The indications are that in applying various limits to tax relief for contributions, and to tax free lump sums on retirement, an attempt will be made to bring together the tax treatment of all forms of pension provision with which an individual may be involved.

Perhaps the most significant element of the PRSA is that a PRSA holder is entitled to convert his fund into an approved retirement fund (ARF). He is not obliged immediately on retirement to use any part of it in the purchase of an annuity or pension.

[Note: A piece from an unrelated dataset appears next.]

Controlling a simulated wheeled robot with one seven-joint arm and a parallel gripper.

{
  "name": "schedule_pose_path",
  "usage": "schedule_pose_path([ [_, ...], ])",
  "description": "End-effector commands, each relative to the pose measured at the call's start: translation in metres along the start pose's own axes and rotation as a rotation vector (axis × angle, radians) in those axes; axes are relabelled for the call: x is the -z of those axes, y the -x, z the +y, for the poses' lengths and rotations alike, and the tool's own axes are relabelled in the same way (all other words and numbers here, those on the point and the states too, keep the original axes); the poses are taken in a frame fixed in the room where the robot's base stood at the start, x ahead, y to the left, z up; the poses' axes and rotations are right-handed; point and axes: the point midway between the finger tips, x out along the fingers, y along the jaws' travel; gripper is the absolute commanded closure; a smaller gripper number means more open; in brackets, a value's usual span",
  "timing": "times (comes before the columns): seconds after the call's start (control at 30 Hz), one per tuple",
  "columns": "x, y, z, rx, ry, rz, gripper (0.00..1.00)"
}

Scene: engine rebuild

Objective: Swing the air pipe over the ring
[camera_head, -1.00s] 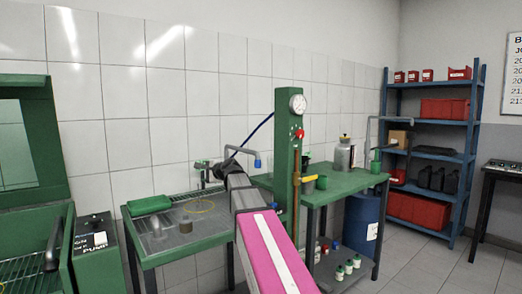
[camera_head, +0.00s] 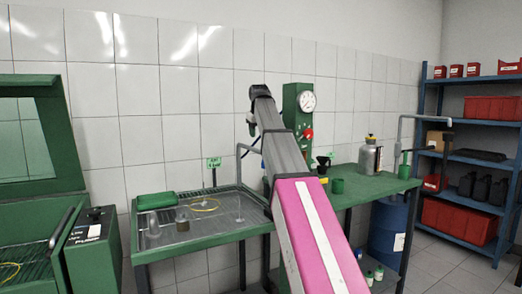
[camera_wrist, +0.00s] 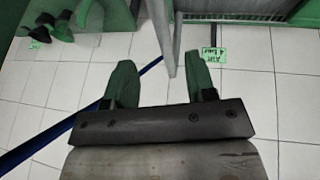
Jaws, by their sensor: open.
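The air pipe (camera_head: 239,160) is a grey bent pipe rising behind the tray, beside a green air sign (camera_head: 214,163). A thin yellow ring (camera_head: 205,205) lies flat on the mesh tray, left of the pipe. My gripper (camera_head: 251,126) is raised above the pipe, in front of the wall. In the wrist view, my gripper's green fingers (camera_wrist: 160,62) are apart and empty. A grey bar, seemingly the pipe, shows beyond them; I cannot tell its distance.
The green-framed tray (camera_head: 190,244) also holds a small brown cylinder (camera_head: 182,214) and a clear cup (camera_head: 152,228). A green press column with a gauge (camera_head: 307,101) stands right of my arm. A blue hose (camera_wrist: 80,110) crosses the wrist view.

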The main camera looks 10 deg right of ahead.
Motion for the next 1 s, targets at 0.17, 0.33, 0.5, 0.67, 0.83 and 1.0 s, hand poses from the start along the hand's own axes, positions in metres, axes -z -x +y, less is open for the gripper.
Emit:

An ARF is in many respects similar to an individual’s investment portfolio. Although it is held by an agent on his behalf, and subject to tax consequences on encashment, it is otherwise a part of the individual’s own assets. He may bequeath it to his heirs, and invest it as he pleases. It is not something that need die with him.

Hitherto employees in occupational pension schemes did not have the ability to convert the value of their pension fund (other then the part represented by AVCs) into an ARF. They were committed to the pension to be provided by the pension fund or to the annuity trap. Self employed persons, and employees not in occupational pension schemes are already entitled to make their pension provision through an ARF. The PRSA appears to complete this process for most employees.

The economy
It will be interesting to see what macro economic effects the move across Europe towards increased pension provision will have. One would expect that if large parts of the population are persuaded to make increased provision for future pensions, current consumption would drop, and increased waves of investment money would descend upon a limited range of quoted companies available on stock exchanges.

Will we see contracting economic activity side by side with increasing share prices? Where will Mr McCreevy’s revolution end?